In last Monday’s New York Times, I saw this little gem from Clifford Winston of the Brookings Institution. Mr. Winston argues that law schools and state bars have operated to preserve the “monopoly” lawyers have on the practice of law, including the preparation of wills and similar forms. Apparently, Mr. Winston hasn’t been to Office Depot recently.
But the more significant point of Mr. Winston’s argument is his position that the practice of law should be thrown open to all comers, regardless of education, licensure, or anything else; that it should be a laissez-faire marketplace—a wild west—with no restrictions on those offering services, because, of course, any idiot can practice law.
Mr. Winston argues that state bars don’t actually do anything other than protect lawyers from competition. They don’t protect consumers from incompetent or unethical lawyers, and here’s his proof: “the state disciplinary agencies that cover the roughly one million lawyers practicing in the United States received more than 125,000 complaints, according to an A.B.A. survey. But only 800 of those complaints — a mere 0.6 percent — resulted in disbarment.” Apparently, Mr. Winston has never heard of such a thing as a non-meritorious complaint or a sanction short of the maximum. Indeed, in Mr. Winston’s world, it appears you either get the death penalty for jaywalking or we should just throw out all the traffic signs.
Mr. Winston claims that this sort of open marketplace would allow consumers to demand open information about their lawyers. But what stops them now? In Texas, anyone can find out about disciplinary action taken against a practicing lawyer by contacting the state bar.
Mr. Winston points to the legal-information provider Avvo as a source of information for consumers. In particular, he notes that Avvo has fought states for the right to obtain information about attorneys’ licensing and disciplinary records.

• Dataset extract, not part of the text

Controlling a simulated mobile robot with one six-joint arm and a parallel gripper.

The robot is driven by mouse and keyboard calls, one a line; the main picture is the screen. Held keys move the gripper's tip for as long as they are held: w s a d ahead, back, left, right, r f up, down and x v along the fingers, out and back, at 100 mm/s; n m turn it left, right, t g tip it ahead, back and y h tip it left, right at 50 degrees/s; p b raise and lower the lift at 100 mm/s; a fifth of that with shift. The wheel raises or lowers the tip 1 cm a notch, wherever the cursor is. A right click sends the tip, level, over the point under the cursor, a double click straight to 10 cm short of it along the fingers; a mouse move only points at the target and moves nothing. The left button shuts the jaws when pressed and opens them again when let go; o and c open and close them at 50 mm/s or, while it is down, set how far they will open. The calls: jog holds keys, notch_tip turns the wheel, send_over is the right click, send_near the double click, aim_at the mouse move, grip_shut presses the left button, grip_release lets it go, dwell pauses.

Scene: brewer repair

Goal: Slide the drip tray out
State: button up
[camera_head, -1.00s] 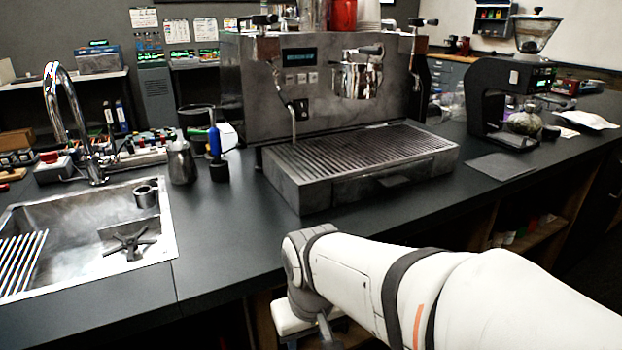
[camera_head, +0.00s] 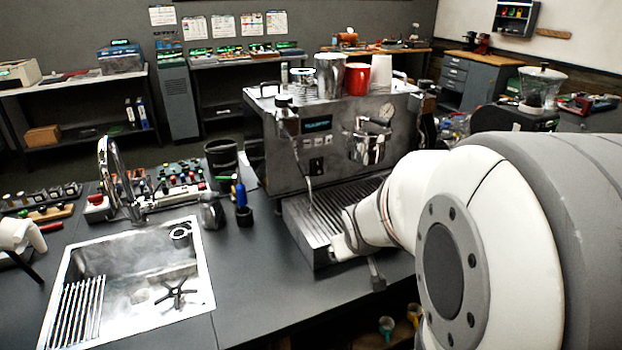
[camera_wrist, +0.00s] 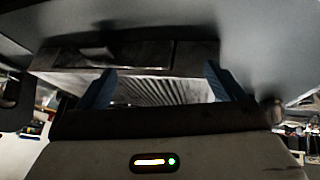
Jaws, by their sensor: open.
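The drip tray (camera_head: 302,228) is a metal box with a slatted top, at the front base of the espresso machine (camera_head: 320,148). My arm covers its right part in the head view. In the wrist view, the drip tray's front face (camera_wrist: 135,54) runs across the top, with a dark handle (camera_wrist: 97,51) at left, and its slats show below. My gripper (camera_wrist: 160,70) is open, its two blue fingers apart, with slats and front face visible between them. Nothing is held. I cannot tell whether the fingers touch the tray. The fingers are hidden in the head view.
A steel sink (camera_head: 205,290) is left of the machine. A milk pitcher (camera_head: 212,214) and a blue-handled tool (camera_head: 241,200) stand between them. Cups, including a red one (camera_head: 357,79), sit on the machine. The counter (camera_head: 262,285) left of the tray is clear.

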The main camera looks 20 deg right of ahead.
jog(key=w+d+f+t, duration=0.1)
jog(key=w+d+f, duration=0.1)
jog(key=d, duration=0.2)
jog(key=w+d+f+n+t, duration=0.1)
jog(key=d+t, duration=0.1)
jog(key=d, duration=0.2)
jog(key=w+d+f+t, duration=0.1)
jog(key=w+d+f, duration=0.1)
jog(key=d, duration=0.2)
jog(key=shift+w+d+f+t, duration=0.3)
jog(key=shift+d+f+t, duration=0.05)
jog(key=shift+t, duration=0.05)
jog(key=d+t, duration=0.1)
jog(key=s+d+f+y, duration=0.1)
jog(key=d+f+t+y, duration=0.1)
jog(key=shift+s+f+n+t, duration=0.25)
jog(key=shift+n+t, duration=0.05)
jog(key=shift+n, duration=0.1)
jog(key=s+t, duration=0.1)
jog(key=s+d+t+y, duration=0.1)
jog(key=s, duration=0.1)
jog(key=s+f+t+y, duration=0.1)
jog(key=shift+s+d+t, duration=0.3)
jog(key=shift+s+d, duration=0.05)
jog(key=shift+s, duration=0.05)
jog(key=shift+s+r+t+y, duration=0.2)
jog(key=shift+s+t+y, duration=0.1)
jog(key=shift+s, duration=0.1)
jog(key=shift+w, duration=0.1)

But he fails to note significant biases in Avvo’s ratings. Avvo allows two types of recommendations—those from clients and those from other attorneys, the former having no effect on an attorney’s “Avvo rating” and the latter having significant effect. But it’s not just any attorney’s recommendation that will boost an Avvo rating. Only the recommendation of an attorney who is himself registered with Avvo counts toward the rating. And, why not? Because Avvo is ultimately in the business of advertising lawyers, not rating them. In short, Avvo suffers from the same bias Mr. Winston ascribes to any state bar—voluntary association automatically creates credibility. Of course, in the case of the state bar, one must at least graduate law school and pass a bar exam. Avvo requires only a thirty-second sign-up process.

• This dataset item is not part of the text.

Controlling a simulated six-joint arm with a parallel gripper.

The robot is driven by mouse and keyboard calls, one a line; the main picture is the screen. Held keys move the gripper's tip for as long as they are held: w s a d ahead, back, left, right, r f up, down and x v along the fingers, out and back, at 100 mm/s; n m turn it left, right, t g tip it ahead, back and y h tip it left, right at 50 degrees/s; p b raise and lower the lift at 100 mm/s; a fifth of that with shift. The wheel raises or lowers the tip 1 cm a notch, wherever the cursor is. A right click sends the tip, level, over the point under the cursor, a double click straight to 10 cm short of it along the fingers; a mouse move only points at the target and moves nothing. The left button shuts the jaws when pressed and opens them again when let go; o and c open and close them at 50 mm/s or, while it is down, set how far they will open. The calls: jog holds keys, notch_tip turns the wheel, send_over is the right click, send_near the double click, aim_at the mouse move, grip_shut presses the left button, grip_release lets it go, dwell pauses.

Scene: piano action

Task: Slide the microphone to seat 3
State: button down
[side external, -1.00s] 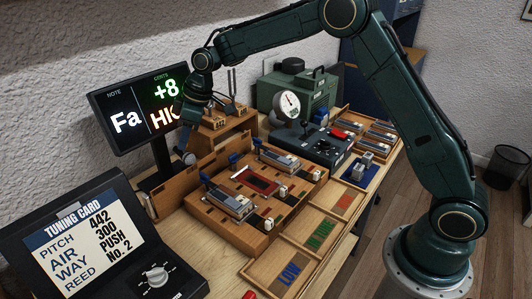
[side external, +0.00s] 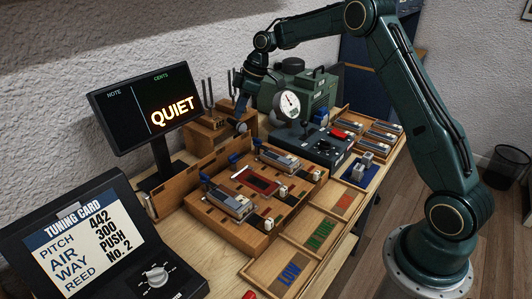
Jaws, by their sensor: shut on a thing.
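My gripper (side external: 244,108) is at the back of the wooden action board (side external: 222,226), near its far right end. It is shut on the microphone (side external: 241,127), a small grey ball-shaped head showing just below the fingers. The fingers themselves are small and partly hidden by the arm. The board carries grey blocks (side external: 230,204) and (side external: 278,160) with a red-floored recess (side external: 258,182) between them. I cannot read any seat numbers.
The display (side external: 150,105) reads QUIET. A tuning card screen (side external: 75,243) stands front left. A wooden holder with upright prongs (side external: 205,130) is just left of my gripper. A round gauge (side external: 289,104) and green machine (side external: 310,95) stand to the right.

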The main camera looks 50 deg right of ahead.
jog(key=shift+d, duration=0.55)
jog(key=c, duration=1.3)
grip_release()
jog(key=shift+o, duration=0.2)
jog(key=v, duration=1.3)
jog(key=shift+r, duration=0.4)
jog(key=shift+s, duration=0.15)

I am no great fan of the State Bar of Texas. I believe it is an institution that exists, in large part, for its own propagation and for the benefit of its officeholders. It is a far cry from the self-regulating, grassroots organization that it was when it began. Is the state bar the best mechanism for regulation of the legal profession? Perhaps not, at least in its current form. But is Mr. Winston’s vision of a laissez-faire marketplace, where consumers have to guess at the competency of their counsel, and minimal legal education is anything but guaranteed, an improvement? I rather doubt it.